Risks: Market Manipulation Incidents
Hyperliquid has experienced high-profile market manipulation incidents that expose risks in its model. In two major events in 2025 (the JELLY token incident in March and the XPL token short squeeze in August), opportunistic whales exploited low-liquidity markets on Hyperliquid, causing massive position liquidations and raising questions about the platform’s risk controls and decentralization.
The XPL Short Squeeze: Low Liquidity + High Leverage = Mass Liquidations
In the most recent incident in August 2025, four whales built large long positions in XPL, the token of a new blockchain project. With only about $5 million in capital, they cleared out Hyperliquid’s shallow order book, sending the price from $0.60 to $1.80 within minutes. This 200% price spike forced short sellers into rapid liquidations, wiping out positions worth tens of millions. The episode revealed how easily a thin market can be manipulated when combined with leverage.
- Root Causes: Thin Markets and Whale Dominance
- Low-cap tokens + high leverage created fragile markets where small amounts of capital could drive extreme moves.

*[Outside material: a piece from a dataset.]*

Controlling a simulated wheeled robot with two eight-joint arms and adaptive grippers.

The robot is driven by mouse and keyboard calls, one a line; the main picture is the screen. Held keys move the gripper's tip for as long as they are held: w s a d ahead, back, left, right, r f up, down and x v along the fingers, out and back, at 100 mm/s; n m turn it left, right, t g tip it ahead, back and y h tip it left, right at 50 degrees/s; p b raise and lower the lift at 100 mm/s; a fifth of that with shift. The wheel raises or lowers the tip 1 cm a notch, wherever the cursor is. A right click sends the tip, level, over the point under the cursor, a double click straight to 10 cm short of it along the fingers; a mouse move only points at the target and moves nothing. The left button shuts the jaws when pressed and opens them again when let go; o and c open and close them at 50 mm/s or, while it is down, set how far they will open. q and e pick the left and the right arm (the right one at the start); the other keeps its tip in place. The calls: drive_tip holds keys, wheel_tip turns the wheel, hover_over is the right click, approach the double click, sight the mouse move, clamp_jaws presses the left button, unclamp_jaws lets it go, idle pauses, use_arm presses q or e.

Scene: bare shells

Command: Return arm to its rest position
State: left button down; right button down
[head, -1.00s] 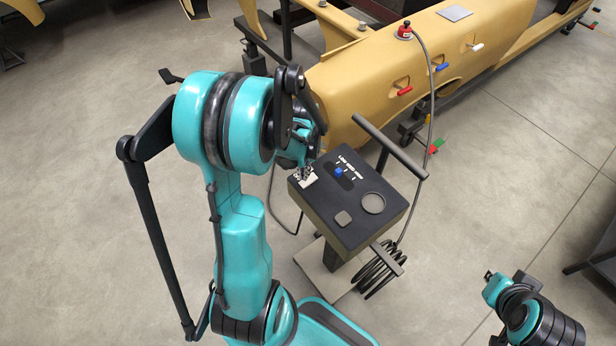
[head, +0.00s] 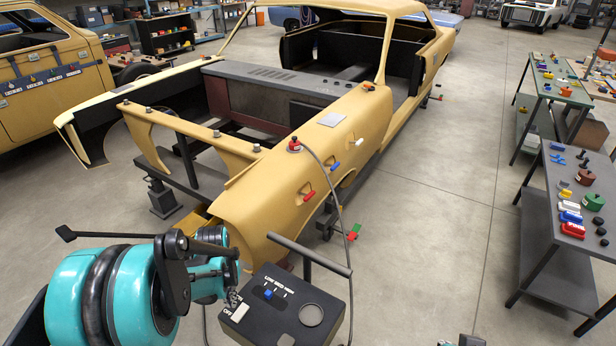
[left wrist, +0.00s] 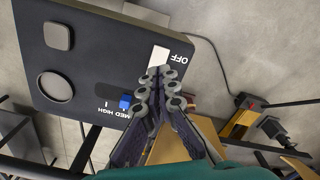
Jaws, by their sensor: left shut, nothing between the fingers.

No strict position size limits allowed whales to dominate open interest, leaving the order book vulnerable to coordinated manipulation.
A fully decentralized perps exchange in theory would rely only on algorithmic rules and open markets, with “code is law” even in chaotic scenarios. That ideal took a hit in these cases. If Hyperliquid had not intervened on JELLY cases, its HLP vault and many user accounts might have been wiped out, possibly bankrupting the exchange’s liquidity pool. Yet intervening meant undermining the promise of trustless trading.
This dilemma is now at the forefront for all perps DEXs: how to incorporate robust risk controls (position limits, circuit breakers, liquidity requirements, etc.) without relying on ad-hoc centralized actions.